What is asked: Show every line that has the string "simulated" in it.
.....
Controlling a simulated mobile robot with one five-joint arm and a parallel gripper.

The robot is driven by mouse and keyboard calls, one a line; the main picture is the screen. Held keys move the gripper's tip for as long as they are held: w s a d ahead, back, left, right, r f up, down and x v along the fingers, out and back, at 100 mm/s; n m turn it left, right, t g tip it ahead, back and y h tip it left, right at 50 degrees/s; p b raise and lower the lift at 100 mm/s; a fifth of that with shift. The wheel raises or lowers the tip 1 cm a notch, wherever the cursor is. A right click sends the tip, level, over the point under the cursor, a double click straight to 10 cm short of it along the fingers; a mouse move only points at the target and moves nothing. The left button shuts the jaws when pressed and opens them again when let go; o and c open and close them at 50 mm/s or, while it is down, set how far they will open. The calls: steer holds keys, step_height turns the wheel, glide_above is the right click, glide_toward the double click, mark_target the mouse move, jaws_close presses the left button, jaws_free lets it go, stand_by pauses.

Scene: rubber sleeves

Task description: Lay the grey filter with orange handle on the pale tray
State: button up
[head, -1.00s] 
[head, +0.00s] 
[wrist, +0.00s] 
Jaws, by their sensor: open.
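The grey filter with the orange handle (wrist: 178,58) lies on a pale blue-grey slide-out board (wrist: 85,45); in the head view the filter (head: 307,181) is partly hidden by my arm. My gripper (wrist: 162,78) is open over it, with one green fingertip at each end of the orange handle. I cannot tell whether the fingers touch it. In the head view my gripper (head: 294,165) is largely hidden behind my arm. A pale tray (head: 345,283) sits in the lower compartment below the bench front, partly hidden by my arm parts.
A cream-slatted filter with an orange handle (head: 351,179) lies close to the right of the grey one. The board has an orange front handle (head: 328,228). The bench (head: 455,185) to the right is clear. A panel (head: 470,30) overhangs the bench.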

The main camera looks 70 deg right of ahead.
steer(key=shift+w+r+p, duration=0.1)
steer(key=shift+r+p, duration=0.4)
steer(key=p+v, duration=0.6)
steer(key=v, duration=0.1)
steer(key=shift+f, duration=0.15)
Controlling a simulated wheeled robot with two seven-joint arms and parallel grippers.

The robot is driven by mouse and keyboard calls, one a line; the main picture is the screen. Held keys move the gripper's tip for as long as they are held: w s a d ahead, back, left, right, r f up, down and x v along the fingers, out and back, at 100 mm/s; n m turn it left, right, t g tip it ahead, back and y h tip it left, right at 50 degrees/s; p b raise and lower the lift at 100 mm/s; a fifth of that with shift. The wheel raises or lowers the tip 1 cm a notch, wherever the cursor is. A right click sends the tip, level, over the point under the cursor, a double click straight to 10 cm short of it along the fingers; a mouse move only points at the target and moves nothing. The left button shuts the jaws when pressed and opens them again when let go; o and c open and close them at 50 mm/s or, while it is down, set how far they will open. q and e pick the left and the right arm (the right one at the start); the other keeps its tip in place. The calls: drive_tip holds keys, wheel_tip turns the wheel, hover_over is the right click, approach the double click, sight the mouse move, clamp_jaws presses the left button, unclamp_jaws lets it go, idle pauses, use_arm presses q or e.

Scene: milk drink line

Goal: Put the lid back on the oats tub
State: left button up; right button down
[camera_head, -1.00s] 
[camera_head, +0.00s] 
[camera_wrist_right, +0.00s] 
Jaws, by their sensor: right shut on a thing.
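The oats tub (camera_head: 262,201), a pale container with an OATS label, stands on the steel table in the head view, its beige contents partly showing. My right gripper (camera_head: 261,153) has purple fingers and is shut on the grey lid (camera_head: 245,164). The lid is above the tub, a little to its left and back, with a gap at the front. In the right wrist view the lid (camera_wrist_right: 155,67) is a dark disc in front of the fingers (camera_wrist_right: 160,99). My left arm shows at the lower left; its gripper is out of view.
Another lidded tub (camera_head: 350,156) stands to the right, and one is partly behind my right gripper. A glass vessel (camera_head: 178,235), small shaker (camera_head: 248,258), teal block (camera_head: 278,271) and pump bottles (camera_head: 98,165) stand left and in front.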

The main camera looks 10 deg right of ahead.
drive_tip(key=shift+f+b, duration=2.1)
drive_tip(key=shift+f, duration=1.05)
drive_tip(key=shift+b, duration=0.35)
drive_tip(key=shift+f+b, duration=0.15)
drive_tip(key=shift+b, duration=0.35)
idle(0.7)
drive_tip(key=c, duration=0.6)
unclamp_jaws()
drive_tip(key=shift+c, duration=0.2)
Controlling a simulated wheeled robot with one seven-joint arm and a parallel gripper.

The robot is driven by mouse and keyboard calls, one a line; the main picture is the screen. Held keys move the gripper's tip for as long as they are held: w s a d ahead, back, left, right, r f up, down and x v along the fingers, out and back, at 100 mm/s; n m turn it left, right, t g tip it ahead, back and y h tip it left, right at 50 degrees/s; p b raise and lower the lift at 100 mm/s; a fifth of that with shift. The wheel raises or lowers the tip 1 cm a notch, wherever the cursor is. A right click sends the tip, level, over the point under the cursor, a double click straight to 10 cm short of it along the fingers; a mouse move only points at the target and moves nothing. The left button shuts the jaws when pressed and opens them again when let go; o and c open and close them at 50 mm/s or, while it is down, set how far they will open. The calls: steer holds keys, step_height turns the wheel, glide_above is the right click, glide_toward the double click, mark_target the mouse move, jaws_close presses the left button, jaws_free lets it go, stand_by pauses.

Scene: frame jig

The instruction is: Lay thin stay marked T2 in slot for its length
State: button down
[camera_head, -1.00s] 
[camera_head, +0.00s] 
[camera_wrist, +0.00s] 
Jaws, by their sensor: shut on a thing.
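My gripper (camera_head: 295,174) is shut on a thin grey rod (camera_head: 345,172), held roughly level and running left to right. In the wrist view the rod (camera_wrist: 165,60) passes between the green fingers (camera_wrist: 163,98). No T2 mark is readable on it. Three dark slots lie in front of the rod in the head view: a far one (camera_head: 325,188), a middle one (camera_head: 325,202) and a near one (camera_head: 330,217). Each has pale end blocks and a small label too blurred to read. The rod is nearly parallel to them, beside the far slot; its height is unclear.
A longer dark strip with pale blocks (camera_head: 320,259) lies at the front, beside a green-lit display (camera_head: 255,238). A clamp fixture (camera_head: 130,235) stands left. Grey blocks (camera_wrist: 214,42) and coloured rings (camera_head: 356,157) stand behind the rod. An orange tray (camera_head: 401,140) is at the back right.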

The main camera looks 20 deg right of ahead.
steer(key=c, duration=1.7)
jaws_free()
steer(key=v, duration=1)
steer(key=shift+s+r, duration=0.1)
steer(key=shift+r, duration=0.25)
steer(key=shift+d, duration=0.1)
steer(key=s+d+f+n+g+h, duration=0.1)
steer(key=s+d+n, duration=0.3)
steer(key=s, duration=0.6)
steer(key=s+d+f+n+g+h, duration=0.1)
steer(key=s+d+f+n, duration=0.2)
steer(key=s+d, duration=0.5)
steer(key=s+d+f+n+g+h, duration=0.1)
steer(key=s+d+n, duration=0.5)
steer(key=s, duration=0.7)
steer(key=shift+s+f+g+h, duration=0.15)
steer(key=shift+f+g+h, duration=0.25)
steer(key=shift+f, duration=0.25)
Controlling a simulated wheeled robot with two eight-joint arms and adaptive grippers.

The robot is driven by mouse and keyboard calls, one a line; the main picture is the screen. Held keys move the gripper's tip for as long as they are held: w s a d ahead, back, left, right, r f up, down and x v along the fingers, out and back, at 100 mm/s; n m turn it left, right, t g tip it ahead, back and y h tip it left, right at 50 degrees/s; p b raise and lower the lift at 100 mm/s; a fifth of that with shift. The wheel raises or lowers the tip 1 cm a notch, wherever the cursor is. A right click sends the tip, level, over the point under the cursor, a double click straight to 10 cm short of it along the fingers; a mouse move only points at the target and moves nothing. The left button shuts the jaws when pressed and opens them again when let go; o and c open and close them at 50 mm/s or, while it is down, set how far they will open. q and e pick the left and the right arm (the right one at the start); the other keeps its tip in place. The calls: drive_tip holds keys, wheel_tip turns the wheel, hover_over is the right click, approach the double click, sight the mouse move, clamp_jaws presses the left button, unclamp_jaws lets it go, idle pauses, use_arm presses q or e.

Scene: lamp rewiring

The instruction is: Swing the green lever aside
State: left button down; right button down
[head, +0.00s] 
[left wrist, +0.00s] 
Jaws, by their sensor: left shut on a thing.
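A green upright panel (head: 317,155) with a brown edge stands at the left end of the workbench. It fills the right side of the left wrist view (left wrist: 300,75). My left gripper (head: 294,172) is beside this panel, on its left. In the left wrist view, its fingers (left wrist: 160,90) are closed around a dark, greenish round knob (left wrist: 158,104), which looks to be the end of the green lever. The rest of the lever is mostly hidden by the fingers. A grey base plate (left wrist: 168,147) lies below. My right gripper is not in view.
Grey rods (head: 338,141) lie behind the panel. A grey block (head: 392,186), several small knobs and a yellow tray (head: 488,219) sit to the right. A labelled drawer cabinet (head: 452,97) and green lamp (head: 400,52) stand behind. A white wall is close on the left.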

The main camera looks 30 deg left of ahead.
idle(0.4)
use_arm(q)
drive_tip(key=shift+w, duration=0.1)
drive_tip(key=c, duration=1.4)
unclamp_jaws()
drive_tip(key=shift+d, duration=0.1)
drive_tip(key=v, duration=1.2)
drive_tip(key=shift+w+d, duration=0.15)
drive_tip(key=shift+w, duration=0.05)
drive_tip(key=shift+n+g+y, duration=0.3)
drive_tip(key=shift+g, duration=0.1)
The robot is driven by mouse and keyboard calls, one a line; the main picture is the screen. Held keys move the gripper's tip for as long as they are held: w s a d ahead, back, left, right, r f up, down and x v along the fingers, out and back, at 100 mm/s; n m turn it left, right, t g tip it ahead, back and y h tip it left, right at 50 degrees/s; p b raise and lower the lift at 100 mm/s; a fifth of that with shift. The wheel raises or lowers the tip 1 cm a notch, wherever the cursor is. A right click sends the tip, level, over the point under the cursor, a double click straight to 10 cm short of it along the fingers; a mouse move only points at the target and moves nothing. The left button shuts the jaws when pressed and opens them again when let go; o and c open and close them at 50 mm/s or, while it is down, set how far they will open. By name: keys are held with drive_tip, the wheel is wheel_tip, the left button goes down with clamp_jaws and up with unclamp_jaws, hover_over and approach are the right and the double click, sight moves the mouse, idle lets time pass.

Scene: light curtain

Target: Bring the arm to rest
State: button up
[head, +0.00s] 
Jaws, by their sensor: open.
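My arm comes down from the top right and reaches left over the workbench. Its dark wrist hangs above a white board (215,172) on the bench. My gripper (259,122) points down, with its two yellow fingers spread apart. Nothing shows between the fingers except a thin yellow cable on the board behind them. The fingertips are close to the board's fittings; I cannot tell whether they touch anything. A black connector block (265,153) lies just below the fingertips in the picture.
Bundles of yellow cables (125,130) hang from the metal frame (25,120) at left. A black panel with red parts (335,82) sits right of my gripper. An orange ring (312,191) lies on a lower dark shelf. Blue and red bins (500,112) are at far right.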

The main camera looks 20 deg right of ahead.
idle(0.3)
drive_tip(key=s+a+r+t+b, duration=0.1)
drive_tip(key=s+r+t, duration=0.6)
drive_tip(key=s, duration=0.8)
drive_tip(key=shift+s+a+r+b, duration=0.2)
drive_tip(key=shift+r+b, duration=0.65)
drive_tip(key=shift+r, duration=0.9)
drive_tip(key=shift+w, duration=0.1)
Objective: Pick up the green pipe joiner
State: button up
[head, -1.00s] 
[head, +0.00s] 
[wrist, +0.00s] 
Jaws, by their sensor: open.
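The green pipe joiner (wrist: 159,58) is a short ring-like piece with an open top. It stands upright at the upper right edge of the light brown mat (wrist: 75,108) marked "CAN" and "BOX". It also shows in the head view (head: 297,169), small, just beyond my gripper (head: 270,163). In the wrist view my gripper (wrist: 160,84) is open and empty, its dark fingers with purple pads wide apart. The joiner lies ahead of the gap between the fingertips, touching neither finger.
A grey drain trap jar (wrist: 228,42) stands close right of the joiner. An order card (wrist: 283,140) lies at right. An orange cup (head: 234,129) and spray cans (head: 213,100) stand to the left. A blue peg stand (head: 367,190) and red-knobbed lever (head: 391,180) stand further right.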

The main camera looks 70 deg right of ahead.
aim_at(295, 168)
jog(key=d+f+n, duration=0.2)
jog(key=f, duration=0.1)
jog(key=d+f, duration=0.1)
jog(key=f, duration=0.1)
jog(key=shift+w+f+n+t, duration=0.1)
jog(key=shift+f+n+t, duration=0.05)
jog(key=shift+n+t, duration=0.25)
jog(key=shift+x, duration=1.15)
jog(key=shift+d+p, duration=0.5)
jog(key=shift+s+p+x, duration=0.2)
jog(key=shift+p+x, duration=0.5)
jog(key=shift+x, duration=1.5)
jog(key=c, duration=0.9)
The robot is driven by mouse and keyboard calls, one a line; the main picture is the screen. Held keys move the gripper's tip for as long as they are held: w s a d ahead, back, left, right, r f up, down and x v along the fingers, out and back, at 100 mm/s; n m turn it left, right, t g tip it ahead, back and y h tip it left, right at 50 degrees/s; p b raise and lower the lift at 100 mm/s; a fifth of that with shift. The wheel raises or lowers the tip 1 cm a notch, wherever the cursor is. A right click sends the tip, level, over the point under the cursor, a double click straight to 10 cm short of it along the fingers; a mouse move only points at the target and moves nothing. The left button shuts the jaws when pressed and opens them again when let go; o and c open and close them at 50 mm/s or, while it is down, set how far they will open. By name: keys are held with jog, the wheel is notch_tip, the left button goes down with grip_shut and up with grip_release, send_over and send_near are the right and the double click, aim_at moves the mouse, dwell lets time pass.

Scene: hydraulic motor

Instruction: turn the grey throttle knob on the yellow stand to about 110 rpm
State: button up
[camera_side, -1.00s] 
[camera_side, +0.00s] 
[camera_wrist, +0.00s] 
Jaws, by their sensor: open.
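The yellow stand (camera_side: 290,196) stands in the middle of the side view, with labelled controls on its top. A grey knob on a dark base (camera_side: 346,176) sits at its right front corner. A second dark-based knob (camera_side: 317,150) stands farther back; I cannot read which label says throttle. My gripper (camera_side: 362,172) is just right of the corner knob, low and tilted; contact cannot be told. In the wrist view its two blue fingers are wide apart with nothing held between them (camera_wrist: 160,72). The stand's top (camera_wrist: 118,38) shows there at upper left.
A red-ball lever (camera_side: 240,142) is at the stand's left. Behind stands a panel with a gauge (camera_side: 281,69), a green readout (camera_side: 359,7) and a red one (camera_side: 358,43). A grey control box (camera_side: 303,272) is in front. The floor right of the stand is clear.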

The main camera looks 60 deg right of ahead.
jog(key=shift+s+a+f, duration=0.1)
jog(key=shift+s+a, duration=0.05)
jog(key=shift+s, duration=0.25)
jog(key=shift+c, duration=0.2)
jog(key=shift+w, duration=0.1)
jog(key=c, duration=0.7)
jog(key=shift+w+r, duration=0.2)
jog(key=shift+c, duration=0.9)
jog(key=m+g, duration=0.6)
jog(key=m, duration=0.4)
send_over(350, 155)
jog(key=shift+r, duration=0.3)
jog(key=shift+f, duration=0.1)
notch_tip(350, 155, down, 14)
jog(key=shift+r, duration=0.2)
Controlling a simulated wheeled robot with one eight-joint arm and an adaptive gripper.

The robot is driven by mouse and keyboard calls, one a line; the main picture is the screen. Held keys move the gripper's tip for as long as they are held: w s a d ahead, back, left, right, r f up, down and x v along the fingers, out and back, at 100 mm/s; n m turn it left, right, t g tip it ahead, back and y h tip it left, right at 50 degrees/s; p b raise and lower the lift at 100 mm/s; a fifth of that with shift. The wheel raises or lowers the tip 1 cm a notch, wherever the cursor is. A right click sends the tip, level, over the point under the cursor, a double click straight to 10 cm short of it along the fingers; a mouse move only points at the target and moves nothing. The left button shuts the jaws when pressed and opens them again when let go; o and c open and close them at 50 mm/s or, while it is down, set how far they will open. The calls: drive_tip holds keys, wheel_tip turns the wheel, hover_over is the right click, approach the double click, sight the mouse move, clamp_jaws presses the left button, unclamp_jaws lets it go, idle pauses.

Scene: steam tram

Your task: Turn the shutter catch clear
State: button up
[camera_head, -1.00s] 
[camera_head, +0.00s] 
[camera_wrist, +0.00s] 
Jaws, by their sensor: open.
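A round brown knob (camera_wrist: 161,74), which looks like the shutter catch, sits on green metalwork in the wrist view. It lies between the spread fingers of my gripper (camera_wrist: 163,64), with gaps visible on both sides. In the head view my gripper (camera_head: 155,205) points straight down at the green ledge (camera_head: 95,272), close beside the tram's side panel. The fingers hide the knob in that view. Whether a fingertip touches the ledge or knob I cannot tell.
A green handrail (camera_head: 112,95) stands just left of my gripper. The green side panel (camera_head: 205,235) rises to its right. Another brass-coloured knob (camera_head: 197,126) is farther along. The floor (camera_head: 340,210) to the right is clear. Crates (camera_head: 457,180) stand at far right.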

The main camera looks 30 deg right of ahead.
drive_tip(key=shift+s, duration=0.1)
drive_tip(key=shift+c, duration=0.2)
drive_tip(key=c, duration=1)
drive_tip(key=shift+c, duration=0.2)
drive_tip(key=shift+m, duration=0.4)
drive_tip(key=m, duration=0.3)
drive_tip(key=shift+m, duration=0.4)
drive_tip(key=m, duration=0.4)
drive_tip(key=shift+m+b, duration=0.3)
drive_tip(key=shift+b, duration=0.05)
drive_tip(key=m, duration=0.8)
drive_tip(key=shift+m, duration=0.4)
.....
Correct output:
Controlling a simulated mobile robot with one five-joint arm and a parallel gripper.
Controlling a simulated wheeled robot with two seven-joint arms and parallel grippers.
Controlling a simulated wheeled robot with one seven-joint arm and a parallel gripper.
Controlling a simulated wheeled robot with two eight-joint arms and adaptive grippers.
Controlling a simulated wheeled robot with one eight-joint arm and an adaptive gripper.

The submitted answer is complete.